| What the task requires |
Work out how many lines in the listing below include the word "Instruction". Give nothing but the number.

| Raw data |
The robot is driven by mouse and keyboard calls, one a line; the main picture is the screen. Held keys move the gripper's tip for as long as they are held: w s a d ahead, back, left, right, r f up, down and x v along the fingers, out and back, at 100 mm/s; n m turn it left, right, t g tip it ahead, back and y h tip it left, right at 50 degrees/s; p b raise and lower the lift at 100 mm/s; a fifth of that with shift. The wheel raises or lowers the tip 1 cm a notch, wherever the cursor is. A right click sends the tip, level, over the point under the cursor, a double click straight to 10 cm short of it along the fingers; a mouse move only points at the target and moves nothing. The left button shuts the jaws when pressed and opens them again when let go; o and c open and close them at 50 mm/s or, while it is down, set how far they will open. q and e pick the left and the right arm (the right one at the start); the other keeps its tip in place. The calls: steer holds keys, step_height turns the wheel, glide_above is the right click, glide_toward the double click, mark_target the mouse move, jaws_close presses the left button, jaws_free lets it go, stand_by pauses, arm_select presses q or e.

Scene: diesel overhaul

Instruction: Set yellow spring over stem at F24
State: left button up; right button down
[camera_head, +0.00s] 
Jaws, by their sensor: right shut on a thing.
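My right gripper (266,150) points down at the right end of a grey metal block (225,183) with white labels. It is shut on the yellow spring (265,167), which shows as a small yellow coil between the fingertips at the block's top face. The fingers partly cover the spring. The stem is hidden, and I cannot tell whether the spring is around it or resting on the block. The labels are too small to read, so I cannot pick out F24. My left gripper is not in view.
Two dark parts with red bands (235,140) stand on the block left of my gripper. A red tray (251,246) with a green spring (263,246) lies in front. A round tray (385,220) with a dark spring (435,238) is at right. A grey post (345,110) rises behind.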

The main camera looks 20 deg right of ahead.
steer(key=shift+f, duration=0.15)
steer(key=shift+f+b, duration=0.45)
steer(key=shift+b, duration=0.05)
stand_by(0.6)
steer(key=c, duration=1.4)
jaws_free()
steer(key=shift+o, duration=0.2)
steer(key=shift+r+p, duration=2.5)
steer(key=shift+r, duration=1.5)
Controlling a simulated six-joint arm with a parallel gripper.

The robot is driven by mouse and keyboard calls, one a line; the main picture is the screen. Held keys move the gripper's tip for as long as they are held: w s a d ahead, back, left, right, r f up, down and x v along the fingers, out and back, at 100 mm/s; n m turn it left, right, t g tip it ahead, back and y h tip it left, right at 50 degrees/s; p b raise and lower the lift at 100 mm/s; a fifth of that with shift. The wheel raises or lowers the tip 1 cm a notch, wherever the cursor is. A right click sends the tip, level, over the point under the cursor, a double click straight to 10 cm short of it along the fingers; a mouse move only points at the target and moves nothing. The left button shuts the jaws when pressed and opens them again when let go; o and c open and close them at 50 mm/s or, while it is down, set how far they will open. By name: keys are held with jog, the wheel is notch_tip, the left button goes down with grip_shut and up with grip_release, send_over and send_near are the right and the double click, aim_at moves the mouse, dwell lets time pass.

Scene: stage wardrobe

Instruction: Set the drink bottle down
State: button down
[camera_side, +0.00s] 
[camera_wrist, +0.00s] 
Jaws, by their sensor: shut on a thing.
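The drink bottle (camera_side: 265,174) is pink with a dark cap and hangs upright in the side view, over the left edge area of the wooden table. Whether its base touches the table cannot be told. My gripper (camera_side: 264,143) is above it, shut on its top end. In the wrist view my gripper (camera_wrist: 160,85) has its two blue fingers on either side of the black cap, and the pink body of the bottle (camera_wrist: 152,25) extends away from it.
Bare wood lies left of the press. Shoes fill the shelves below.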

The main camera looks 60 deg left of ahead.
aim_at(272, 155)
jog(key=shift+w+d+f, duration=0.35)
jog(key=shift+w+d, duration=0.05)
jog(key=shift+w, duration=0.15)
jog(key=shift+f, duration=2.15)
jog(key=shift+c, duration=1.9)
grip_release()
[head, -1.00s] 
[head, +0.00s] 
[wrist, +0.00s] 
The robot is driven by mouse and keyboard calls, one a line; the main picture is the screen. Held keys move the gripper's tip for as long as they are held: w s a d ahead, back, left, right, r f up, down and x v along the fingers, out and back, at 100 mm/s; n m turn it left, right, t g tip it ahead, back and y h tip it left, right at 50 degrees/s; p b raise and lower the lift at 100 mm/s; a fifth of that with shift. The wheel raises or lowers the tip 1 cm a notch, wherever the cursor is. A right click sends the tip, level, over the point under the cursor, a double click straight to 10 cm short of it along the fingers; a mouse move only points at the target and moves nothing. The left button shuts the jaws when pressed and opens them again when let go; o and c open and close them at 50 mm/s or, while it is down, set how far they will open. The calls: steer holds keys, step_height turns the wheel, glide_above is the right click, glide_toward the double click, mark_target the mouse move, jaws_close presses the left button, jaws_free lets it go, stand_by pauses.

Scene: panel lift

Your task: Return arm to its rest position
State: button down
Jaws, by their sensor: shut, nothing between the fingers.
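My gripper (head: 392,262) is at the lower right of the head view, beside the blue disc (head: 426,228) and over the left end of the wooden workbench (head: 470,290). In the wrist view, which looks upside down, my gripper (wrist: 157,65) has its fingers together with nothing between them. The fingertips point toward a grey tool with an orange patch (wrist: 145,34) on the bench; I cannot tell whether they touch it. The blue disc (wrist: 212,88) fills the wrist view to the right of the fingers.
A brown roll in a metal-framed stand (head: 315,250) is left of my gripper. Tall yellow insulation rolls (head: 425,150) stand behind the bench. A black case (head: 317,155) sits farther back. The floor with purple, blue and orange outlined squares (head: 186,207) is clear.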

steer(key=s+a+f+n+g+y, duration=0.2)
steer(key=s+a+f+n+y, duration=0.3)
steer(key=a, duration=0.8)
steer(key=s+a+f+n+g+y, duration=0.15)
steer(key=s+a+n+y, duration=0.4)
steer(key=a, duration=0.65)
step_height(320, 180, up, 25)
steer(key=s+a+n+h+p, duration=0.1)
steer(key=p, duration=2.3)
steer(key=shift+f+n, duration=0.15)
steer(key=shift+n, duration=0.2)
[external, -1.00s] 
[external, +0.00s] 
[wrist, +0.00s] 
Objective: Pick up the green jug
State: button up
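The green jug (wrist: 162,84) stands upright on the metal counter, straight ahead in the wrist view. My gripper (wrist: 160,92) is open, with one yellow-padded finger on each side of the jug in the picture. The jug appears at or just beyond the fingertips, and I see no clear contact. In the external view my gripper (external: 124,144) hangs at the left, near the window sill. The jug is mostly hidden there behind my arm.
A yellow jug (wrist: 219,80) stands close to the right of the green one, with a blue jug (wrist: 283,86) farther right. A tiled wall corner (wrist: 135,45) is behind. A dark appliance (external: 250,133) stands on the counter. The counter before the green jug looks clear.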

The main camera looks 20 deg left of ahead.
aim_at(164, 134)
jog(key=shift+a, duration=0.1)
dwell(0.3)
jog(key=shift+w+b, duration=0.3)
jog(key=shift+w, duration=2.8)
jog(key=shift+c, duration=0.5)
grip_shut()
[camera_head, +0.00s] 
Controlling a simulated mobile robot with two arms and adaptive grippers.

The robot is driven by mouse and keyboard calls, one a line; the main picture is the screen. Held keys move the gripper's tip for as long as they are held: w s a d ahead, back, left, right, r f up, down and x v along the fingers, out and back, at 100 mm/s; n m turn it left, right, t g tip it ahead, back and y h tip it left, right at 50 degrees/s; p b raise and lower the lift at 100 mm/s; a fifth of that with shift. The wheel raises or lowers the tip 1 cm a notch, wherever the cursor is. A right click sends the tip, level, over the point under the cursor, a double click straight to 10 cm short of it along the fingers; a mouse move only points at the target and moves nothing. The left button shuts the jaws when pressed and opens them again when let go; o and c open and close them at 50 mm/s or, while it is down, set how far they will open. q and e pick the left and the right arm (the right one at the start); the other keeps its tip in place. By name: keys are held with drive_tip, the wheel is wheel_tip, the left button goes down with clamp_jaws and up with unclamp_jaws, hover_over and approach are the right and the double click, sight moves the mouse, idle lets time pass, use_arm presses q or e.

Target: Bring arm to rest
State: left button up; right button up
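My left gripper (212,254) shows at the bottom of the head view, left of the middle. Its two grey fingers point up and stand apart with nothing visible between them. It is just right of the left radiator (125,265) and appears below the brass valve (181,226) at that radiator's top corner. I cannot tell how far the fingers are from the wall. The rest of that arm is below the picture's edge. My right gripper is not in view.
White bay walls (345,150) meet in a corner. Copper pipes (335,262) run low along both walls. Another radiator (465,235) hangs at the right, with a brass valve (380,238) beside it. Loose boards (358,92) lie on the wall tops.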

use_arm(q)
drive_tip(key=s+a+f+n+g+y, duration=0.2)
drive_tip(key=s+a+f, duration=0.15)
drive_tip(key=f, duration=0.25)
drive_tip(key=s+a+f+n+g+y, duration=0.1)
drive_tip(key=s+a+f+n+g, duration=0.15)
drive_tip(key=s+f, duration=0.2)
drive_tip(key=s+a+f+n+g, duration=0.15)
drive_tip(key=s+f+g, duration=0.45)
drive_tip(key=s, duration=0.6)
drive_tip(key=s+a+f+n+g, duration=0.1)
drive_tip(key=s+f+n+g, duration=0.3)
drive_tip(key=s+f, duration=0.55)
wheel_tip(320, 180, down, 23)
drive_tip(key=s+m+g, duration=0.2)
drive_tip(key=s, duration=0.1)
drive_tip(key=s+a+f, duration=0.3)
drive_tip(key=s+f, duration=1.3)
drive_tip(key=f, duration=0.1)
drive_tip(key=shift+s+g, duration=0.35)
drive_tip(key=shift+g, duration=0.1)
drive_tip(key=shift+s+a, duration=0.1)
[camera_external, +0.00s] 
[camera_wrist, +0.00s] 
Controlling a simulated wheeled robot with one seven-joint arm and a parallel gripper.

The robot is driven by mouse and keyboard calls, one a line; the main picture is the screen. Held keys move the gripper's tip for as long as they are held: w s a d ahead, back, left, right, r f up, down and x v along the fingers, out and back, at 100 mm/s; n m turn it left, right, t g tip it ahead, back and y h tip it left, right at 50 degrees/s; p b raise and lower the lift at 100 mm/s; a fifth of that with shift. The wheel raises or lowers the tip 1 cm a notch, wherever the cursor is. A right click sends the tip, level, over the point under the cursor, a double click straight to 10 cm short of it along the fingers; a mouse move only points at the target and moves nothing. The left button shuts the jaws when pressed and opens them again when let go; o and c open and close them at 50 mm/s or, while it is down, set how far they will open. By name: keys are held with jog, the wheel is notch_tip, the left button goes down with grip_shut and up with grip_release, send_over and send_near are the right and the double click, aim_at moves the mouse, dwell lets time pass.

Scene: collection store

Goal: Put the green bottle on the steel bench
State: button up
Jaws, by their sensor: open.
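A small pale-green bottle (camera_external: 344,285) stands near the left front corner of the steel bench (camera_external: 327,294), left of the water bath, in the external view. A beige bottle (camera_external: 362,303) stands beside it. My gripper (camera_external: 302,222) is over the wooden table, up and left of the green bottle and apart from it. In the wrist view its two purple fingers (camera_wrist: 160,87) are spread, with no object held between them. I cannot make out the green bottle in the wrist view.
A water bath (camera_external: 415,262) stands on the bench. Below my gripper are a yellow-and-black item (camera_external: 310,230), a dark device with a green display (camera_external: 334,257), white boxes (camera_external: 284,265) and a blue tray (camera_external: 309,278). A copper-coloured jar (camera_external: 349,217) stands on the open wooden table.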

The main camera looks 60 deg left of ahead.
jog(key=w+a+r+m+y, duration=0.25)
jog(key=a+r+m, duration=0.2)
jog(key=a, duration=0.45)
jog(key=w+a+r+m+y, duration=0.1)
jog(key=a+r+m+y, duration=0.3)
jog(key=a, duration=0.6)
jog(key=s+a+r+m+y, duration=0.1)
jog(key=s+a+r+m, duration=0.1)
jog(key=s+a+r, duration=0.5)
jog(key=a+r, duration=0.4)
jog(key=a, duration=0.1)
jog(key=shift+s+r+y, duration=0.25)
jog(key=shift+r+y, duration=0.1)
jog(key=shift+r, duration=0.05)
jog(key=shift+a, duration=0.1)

| Output of the exercise |
2